Members of the separate accounts subgroup at the NAIC’s Life Actuarial Task Force have included those questions in a response to a request from Joseph Torti III, the Rhode Island insurance superintendent and chair of the Financial Condition Committee at the NAIC, Kansas City, Mo.
Torti and his committee asked the actuarial task force to look into concerns “regarding a growing trend by life insurers to include non-unit linked products within the separate accounts,” according to Leslie Jones, the South Carolina insurance regulator and chair of the task force.
The analysis could come up for discussion Saturday during an actuarial task force meeting at the NAIC’s summer meeting in Philadelphia.
About 50 years ago, regulators say in the response, the U.S. Supreme Court told the Variable Annuity Life Insurance Company that it had to set up separate accounts for investment-linked variable annuities. The NAIC developed models that helped insurance regulators share oversight over the variable products with the U.S. Securities and Exchange Commission (SEC).
Holders of the unit-linked policies were insulated against problems in the insurer’s general account but also risked loss of principal, the regulators say.

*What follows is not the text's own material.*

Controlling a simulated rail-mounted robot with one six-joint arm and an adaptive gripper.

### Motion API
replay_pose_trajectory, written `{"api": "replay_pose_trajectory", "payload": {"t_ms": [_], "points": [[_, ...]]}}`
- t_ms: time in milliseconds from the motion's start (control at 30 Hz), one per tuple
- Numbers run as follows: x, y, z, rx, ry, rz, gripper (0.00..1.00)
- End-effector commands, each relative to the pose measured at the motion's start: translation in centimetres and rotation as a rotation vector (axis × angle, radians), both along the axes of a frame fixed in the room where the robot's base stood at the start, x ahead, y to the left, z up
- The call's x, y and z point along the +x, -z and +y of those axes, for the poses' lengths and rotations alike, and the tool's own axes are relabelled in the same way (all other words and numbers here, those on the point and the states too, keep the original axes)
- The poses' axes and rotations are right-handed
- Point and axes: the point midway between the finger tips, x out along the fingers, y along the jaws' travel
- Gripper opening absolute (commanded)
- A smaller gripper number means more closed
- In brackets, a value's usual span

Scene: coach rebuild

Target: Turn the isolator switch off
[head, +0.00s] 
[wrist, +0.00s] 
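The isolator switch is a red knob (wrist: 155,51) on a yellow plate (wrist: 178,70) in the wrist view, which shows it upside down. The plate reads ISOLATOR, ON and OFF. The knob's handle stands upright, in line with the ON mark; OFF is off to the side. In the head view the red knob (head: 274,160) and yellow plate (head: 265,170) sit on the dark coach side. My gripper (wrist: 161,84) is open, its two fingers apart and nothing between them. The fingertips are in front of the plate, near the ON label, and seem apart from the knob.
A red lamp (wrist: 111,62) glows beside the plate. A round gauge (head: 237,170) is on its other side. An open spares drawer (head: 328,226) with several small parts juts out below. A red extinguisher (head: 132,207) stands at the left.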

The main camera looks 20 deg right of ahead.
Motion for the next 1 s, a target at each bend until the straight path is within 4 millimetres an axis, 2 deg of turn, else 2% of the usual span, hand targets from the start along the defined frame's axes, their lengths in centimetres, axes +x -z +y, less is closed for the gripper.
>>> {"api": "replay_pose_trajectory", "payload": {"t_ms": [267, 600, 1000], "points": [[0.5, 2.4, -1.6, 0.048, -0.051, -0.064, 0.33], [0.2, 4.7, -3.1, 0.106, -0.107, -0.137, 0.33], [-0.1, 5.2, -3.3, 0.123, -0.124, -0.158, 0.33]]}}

Since then, insurers have used separate accounts in many other types of products, regulators say.
So far, regulators say, none of the models give a precise definition of the term “variable.”
“As a result there seems to be an increase in companies trying to take advantage of the flexibility available through separate account designs,” the regulators say.
Some products may be simple fixed products insulated against general account problems, the regulators say.
“This may create an unfair discriminatory situation, because if a product is in the separate account the policyholders may perceive that they are getting a ‘safer’ deal than if the product is in the general account,” the regulators say. “There is now law that allows regulators to constrain a company from putting a product in a separate account…. A question to explore is whether the current framework inappropriately allows for preferred classes to exist or be created within a separate account to the detriment of the general account.”
Another question to ask is what, if any, variable product guarantees would be covered by a guaranty association, the regulators say.
Still another “question to explore is whether guarantees have a legitimate place in any separate account, given the preferred class of policyholders and insulation issues discussed earlier,” the regulators say.